La novela de Faulkner va del drama a la comedia pasando por la tragedia. Al leerla, uno tiene –gracias al flujo de conciencia– la desagradable sensación de asistir a una épica del absurdo. Algo muy similar hemos experimentado en lo que va de este imberbe siglo XXI. Han emergido, a diestra y siniestra, dictaduras con fachada democrática. Y con ellas, una galaxia de gobernantes débiles que les hacen el rendez-vous. El conjunto luce como Anse Bundren y sus hijos llevando a cuestas el fiambre de la democracia.

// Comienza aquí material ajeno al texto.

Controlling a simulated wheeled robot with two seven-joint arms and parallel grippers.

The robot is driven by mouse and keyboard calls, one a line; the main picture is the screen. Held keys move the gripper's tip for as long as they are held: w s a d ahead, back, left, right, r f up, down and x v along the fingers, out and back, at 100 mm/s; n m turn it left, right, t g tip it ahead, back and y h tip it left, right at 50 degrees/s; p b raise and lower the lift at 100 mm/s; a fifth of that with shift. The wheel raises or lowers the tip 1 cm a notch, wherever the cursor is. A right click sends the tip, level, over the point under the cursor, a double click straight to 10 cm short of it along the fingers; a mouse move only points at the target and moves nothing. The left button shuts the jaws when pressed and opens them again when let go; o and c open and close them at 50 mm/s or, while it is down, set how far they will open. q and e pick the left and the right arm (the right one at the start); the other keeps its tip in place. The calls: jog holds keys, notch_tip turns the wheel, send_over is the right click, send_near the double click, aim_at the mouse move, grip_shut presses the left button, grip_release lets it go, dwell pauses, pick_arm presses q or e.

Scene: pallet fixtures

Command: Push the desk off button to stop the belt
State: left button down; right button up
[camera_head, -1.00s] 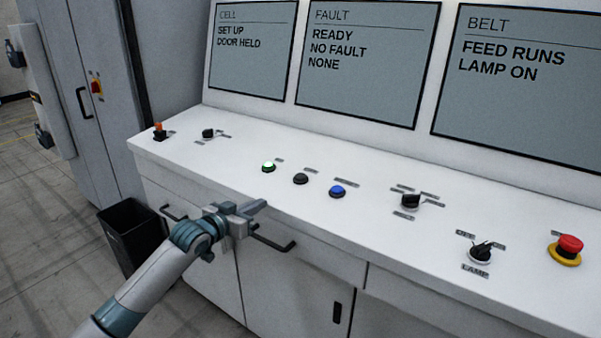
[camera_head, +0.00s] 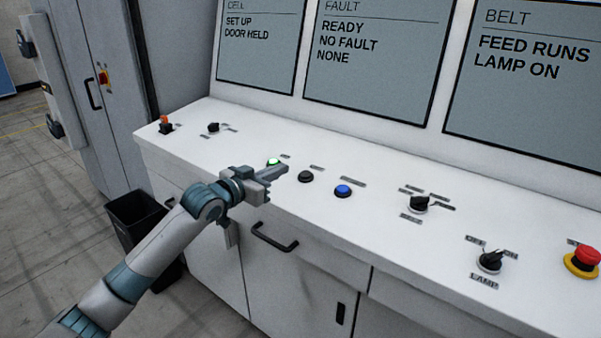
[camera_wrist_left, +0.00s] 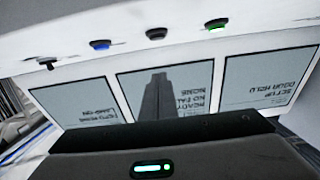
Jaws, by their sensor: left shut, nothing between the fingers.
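The desk has a row of three push buttons: a lit green one (camera_head: 274,162), a black one (camera_head: 306,176) and a blue one (camera_head: 343,191). Their small labels are too blurred to read, so I cannot tell by label which is the off button. The wrist view shows them upside down: green (camera_wrist_left: 215,26), black (camera_wrist_left: 156,33) and blue (camera_wrist_left: 100,45). My left gripper (camera_head: 284,174) is shut and empty. Its tips are over the desk's front part, between the green and black buttons in the picture and close to the black one. Contact is not visible. My right gripper is out of view.
The belt screen (camera_head: 530,85) reads FEED RUNS, LAMP ON. Right of the buttons are a black selector (camera_head: 418,204), a lamp switch (camera_head: 490,262) and a red mushroom button (camera_head: 587,257). A drawer handle (camera_head: 273,238) juts from the front. A black bin (camera_head: 137,218) stands left.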

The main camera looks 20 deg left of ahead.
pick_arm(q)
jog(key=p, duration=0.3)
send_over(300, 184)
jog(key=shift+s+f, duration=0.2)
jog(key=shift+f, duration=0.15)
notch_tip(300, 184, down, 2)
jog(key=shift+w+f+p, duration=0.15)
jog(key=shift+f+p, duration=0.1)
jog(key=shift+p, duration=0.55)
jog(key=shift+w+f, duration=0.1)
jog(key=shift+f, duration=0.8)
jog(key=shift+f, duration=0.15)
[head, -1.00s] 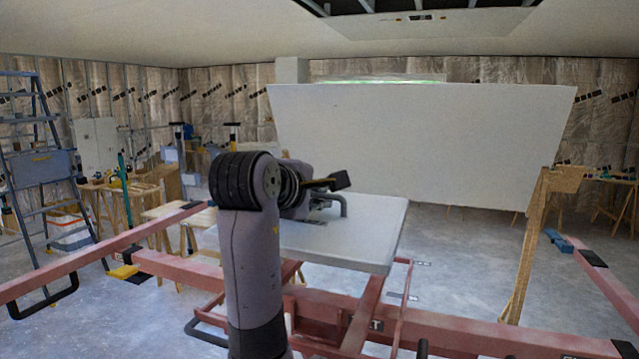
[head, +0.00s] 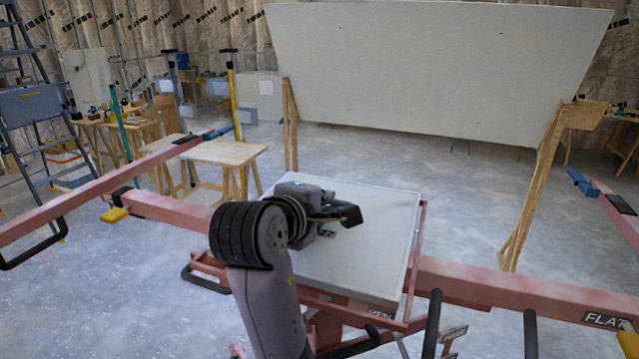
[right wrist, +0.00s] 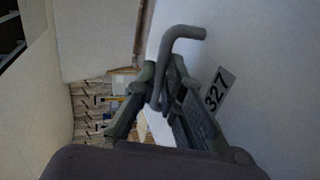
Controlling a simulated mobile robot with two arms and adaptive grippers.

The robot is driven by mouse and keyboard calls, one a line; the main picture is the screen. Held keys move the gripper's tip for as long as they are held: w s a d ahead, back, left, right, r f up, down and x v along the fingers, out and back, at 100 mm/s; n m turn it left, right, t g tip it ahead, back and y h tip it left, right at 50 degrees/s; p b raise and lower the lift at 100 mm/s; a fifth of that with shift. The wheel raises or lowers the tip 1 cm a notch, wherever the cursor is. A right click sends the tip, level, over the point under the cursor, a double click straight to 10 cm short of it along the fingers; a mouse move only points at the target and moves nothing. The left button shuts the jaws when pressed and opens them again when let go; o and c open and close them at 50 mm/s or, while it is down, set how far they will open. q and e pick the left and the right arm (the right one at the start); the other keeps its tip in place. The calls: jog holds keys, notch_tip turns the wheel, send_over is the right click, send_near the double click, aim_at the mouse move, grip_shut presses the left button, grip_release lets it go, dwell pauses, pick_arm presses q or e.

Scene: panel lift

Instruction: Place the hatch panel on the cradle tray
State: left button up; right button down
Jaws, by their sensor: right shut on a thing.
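I cannot tell whether the panel touches the tray. My right gripper (head: 338,215) is over the panel's back middle, shut on the handle; in the right wrist view its fingers (right wrist: 163,85) close around it. My arm hides part of the panel's left side. My left gripper is not in view.
Red lift beams (head: 165,212) reach out left and right of the tray, with dark bar handles. A large white board (head: 440,75) stands behind, by wooden posts (head: 535,185). A wooden table (head: 222,153) and a blue ladder (head: 35,115) are at left. Open floor lies between.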

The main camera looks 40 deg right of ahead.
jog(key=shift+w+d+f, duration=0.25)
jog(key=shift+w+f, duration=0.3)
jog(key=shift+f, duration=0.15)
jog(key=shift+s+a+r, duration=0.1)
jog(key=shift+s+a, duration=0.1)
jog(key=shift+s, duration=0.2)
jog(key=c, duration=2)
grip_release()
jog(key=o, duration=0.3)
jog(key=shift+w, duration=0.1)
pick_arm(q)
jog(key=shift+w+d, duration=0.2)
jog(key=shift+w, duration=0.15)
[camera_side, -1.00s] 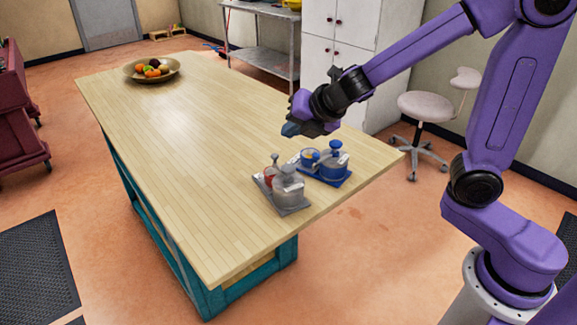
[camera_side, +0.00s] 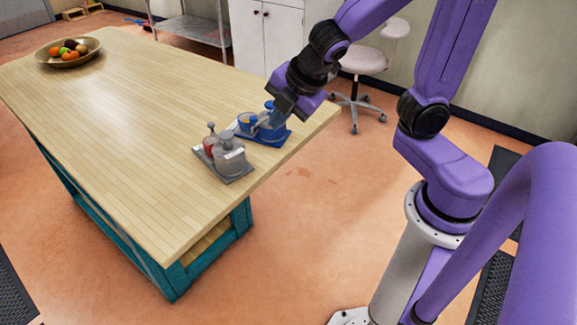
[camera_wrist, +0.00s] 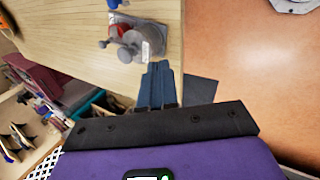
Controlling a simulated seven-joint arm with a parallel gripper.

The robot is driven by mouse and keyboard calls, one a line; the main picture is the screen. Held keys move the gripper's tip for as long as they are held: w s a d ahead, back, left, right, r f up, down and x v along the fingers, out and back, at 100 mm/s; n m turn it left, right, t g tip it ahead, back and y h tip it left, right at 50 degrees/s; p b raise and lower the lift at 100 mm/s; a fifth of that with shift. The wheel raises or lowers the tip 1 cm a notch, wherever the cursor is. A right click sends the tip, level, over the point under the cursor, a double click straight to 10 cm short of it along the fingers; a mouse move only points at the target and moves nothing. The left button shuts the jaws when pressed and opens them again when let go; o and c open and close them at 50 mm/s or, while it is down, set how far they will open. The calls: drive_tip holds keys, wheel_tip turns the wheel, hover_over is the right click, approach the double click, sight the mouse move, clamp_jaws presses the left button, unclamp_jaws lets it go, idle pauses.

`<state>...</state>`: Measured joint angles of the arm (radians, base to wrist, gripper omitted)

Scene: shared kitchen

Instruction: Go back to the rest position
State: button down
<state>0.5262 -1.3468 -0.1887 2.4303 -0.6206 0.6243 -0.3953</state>
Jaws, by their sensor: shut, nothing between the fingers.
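My gripper (camera_side: 289,104) is shut and empty, its fingers pointing down. In the side view it appears over the blue tray (camera_side: 262,135) with its blue pot and small cup, and hides part of the pot. In the wrist view the shut fingers (camera_wrist: 159,85) show near the table edge, below a grey pot (camera_wrist: 133,43). I cannot tell the exact height of my gripper above the table. No marker of the rest position shows.
A grey tray (camera_side: 238,177) with a grey pot and a red cup sits beside the blue tray on the wooden table (camera_side: 130,130). A fruit bowl (camera_side: 90,45) is at the far end. A stool (camera_side: 363,60) stands behind the arm. The table's middle is clear.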

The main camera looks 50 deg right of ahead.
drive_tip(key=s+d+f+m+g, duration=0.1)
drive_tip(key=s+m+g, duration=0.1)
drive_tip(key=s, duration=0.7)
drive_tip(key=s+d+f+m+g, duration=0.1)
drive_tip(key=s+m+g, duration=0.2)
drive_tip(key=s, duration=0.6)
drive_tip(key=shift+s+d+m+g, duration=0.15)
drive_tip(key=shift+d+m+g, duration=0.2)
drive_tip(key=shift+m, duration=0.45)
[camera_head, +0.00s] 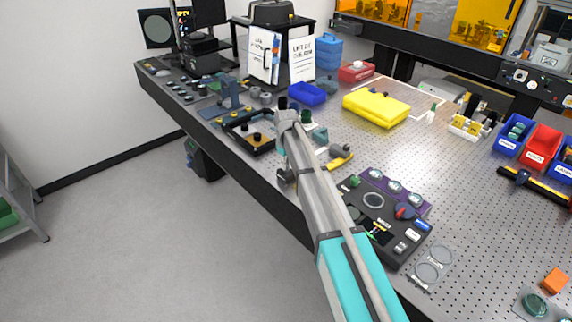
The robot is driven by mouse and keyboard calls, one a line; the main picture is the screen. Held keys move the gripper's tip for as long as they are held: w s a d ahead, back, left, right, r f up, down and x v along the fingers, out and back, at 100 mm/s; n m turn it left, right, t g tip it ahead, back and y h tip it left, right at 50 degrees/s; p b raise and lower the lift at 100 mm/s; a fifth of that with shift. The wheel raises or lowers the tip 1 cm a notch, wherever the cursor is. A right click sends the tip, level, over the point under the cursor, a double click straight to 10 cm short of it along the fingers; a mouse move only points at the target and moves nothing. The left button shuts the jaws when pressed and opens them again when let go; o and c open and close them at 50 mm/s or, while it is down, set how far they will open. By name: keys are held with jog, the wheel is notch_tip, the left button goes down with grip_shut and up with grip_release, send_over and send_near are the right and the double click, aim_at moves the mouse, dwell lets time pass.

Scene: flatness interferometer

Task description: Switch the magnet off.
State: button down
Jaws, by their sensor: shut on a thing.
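My arm reaches from the bottom of the view up over the left edge of the perforated metal table. A dark part beside the arm, at the table's edge, seems to be my gripper (287,176). It is small and partly covered by my arm. It is shut on something that I cannot make out. I cannot pick out the magnet or its switch for certain. A yellow piece with a grey and black cylinder (340,152) lies just right of the arm.
A yellow case (377,107) lies beyond. A black tray (262,149) is left of my wrist. Red and blue bins (541,146) are at the right. The floor (150,230) at left is clear.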

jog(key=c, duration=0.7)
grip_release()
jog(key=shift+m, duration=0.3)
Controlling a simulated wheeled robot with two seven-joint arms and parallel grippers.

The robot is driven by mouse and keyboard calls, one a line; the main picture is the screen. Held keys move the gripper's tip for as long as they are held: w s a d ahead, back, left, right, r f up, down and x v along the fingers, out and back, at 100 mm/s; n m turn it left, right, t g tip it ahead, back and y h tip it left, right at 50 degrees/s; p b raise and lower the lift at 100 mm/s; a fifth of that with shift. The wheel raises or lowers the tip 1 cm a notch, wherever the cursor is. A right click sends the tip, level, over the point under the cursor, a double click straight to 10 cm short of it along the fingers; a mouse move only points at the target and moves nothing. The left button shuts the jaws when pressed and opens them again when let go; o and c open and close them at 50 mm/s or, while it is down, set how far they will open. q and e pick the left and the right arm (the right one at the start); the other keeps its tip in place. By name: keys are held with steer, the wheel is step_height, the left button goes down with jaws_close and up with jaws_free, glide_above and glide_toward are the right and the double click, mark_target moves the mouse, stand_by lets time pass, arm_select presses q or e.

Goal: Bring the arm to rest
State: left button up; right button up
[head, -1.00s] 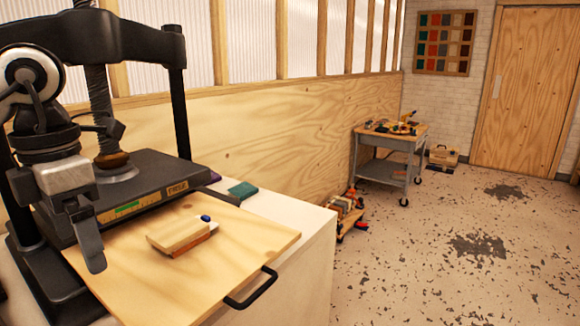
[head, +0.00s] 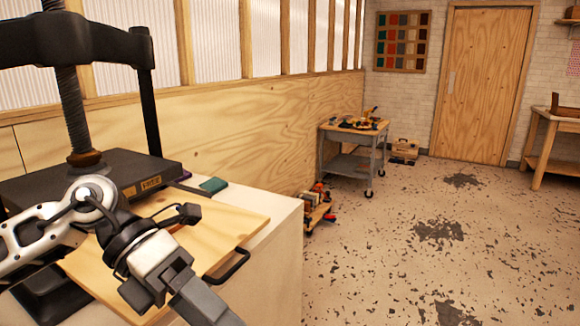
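My left arm comes in from the left in the head view, over the white cabinet and the wooden board (head: 228,222). My left gripper (head: 185,302) points down and to the right, in front of the board, near the bottom edge. A dark finger shows, but the gap between the fingers cannot be made out, so I cannot tell if it is open or shut. The arm hides most of the board's near part and nearly all of what lies on it. My right gripper is out of view.
A black screw press (head: 85,45) stands at the left behind the board. A green block (head: 213,184) lies on the white cabinet (head: 275,260). A grey tool cart (head: 350,150) stands further back. A wooden bench (head: 555,125) is far right. The floor between is open.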

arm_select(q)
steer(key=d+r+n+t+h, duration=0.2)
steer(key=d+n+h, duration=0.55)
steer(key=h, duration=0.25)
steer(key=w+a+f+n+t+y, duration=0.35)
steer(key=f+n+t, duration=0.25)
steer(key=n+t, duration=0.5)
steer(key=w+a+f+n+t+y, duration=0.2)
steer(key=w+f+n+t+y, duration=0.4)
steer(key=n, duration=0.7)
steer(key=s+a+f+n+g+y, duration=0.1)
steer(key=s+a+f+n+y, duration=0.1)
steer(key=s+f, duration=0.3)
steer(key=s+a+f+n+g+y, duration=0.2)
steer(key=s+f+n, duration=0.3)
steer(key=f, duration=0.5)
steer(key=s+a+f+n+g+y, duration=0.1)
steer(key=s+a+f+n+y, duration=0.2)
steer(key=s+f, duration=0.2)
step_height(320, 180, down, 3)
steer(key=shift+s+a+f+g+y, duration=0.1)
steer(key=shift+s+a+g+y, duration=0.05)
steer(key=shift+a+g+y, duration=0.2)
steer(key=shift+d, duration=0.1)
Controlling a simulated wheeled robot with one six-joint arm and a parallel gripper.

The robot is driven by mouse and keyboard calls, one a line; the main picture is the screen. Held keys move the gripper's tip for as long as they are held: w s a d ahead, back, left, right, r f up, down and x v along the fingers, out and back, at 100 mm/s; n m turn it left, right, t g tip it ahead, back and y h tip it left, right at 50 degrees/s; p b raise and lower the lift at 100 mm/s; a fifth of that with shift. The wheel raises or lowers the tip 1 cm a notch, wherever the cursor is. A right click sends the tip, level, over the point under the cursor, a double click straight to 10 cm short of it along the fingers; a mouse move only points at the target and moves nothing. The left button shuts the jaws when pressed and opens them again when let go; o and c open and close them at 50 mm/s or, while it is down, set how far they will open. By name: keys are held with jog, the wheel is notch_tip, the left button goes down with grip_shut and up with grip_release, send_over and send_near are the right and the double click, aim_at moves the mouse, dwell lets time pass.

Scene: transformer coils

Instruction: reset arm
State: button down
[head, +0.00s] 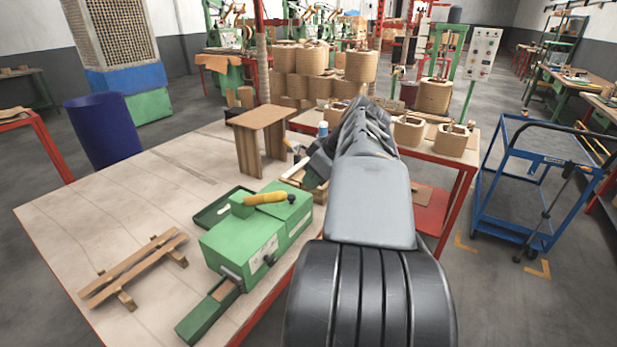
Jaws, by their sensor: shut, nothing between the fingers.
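My arm rises from the bottom of the head view and reaches away over the right side of the wooden-topped table (90,205). Its grey upper link and dark ribbed far part cover much of the middle. My gripper (318,167) shows only as a dark shape left of the ribbed part, low by the table's right edge. It is shut and holds nothing. Its fingertips are mostly hidden, and I cannot tell whether it touches the small wooden tray (292,178) beside it.
A green machine (258,235) with a yellow handle stands left of my arm. A wooden stand (262,140) is behind it and a slatted wooden frame (133,268) lies front left. Coils (453,139) sit on a red-framed table. A blue cart (540,180) stands right. The tabletop's left part is mostly clear.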

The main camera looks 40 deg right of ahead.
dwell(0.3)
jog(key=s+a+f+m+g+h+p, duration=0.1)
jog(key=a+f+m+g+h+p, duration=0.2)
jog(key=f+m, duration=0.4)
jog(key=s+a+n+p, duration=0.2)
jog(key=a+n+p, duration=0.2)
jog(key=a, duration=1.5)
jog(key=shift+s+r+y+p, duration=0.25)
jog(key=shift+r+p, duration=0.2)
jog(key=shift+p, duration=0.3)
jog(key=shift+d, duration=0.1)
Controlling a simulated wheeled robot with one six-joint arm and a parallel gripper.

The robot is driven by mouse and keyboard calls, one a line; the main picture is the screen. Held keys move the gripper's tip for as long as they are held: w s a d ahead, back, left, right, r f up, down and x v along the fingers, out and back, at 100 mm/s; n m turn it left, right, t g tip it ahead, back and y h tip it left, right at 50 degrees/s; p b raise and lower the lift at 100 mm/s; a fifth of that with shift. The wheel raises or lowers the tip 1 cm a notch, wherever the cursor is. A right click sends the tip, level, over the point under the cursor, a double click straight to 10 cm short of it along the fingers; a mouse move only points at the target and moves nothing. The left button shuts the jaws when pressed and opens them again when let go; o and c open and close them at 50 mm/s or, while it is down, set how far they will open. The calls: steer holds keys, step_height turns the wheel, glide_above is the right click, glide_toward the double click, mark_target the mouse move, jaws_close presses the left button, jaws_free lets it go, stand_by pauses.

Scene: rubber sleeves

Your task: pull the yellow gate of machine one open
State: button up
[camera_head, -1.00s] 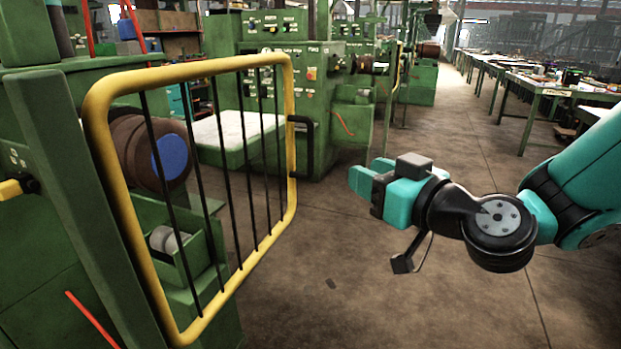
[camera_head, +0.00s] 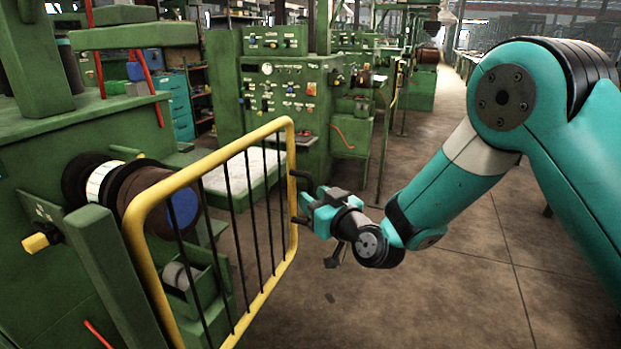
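The yellow gate (camera_head: 145,262) with thin black bars stands at the left of centre, in front of the green machine (camera_head: 40,165). Its black handle (camera_head: 293,190) is on the far upright of the frame. My gripper (camera_head: 308,205) is teal and black and is right at the handle, with its fingers pointing left toward it. The fingertips overlap the handle in the picture. I cannot tell whether they are closed on it or only around it.
A brown roll with a blue end (camera_head: 182,208) sits behind the gate bars. Another green machine with a control panel (camera_head: 285,95) stands behind the gate. The concrete floor (camera_head: 430,300) to the right is clear.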

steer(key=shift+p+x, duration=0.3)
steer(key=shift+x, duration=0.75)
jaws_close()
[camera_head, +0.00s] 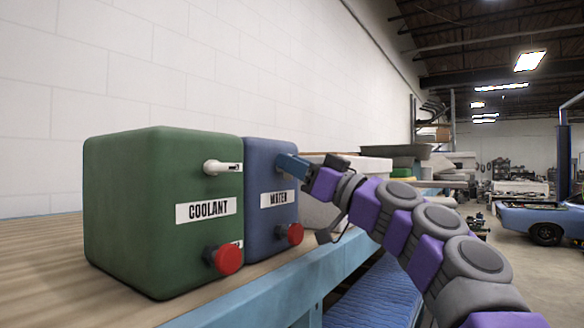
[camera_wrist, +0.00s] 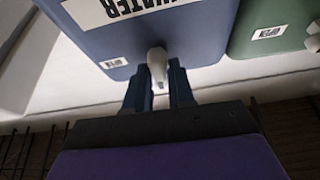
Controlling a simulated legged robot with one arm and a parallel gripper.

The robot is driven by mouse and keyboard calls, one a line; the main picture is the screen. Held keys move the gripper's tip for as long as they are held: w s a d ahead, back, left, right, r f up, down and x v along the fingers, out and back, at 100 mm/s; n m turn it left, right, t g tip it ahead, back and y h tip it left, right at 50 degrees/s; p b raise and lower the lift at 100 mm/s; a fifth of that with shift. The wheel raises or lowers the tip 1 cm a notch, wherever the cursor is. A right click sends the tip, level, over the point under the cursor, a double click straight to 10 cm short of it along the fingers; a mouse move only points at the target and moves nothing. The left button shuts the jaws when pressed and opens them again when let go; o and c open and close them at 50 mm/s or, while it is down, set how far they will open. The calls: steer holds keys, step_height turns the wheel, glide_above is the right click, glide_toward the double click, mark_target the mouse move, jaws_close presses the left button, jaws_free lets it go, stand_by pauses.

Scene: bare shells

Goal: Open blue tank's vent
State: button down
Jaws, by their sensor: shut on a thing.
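The blue tank (camera_head: 262,220) stands on the workbench, right of the green tank, with a "WATER" label. It also fills the top of the wrist view (camera_wrist: 195,35). Its white vent lever (camera_wrist: 157,66) sticks out from the front face, between the fingers of my gripper (camera_wrist: 157,92). My gripper is shut on this lever. In the head view, my gripper (camera_head: 290,165) reaches the upper front of the blue tank and hides the lever there.
The green tank (camera_head: 140,215), labelled "COOLANT", has its own white lever (camera_head: 222,168) and red knob (camera_head: 228,260). The blue tank has a red knob (camera_head: 295,234) low on its front. The workbench (camera_head: 50,260) runs along a white wall. A blue car (camera_head: 540,223) stands far right.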

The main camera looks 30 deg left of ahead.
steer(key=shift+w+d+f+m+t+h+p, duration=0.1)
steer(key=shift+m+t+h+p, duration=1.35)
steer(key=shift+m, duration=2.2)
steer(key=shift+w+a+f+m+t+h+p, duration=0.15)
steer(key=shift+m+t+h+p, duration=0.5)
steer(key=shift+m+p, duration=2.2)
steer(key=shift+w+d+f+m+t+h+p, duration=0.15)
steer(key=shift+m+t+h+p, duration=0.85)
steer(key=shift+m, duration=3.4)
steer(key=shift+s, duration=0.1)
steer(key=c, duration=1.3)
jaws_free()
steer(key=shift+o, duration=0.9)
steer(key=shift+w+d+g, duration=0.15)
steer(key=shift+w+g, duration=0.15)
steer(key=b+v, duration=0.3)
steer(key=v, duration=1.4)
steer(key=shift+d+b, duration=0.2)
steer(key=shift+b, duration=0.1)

Como en los albores del s. XX, volvemos a transitar la senda del culto al Führerprinzip. No era de extrañar. Hemos repetido hasta la saciedad en foros y conferencias que cada uno debe ser un líder en su área. Quizás sorprenda saber que la palabra líder se traduce al alemán como Führer, que el Führerprinzip (principio de autoridad) fue expuesto por Hitler en su demencial libro Meim Kampf, y que consiste básicamente en eso: que cada uno sea un Führer. El anhelo por el hombre fuerte ha triunfado. Forma parte del ADN de la posmodernidad. Si Anse Bundren hubiese existido más allá de la ficción literaria, también habría compartido las portadas de Life y Time con otras especies de la fauna autocrática.

Ahora solo resta esperar a que el hombre fuerte sea el más fuerte, y que su voz, desde el ágora, sea capaz de uniformarnos en la Volksgemeinschaft, el pueblo unido, la tan ansiada colectivización de quienes cultivan el Führerprinzip. ¡Qué bien se han traducido a nuestra cotidianidad los términos teutones! El corporativismo empresarial y político han bebido, y no poco, de las turbias fuentes del Meim Kampf. Todos, en mayor o menor medida, hemos sido subsidiarios de la jerarquización social soñada por Hitler.

Me gustaría recordar uno de los textos de Alejandra Pizarnik que mejor dan cuenta de sus miedos:

Estoy con pavura.
hame sobrevenido lo que más temía.
No estoy en dificultad:
estoy en no poder más.

Estamos en no poder más, impelidos hacia límites insospechados en esta épica del absurdo con que el mundo global nos arrolla, porque esto no es un problema de pequeñas localidades, de mirarse el ombligo. Goliat, por fin, encontró el modo de burlar a David.

Quizás convenga recordar una vez más a Wittgenstein para no banalizar el horror y las palabras con que se lo edulcora: «si la buena o mala voluntad cambian al mundo, solo pueden cambiar sus límites». ¿Y cuáles son los límites del mundo? El hombre y su lenguaje. Por ello, ante la insistente conculcación de estos límites, cobra vigencia la advertencia de George Steiner: «si el silencio hubiera de retornar a una civilización destruida, sería un silencio doble, clamoroso y desesperado por el recuerdo de la palabra».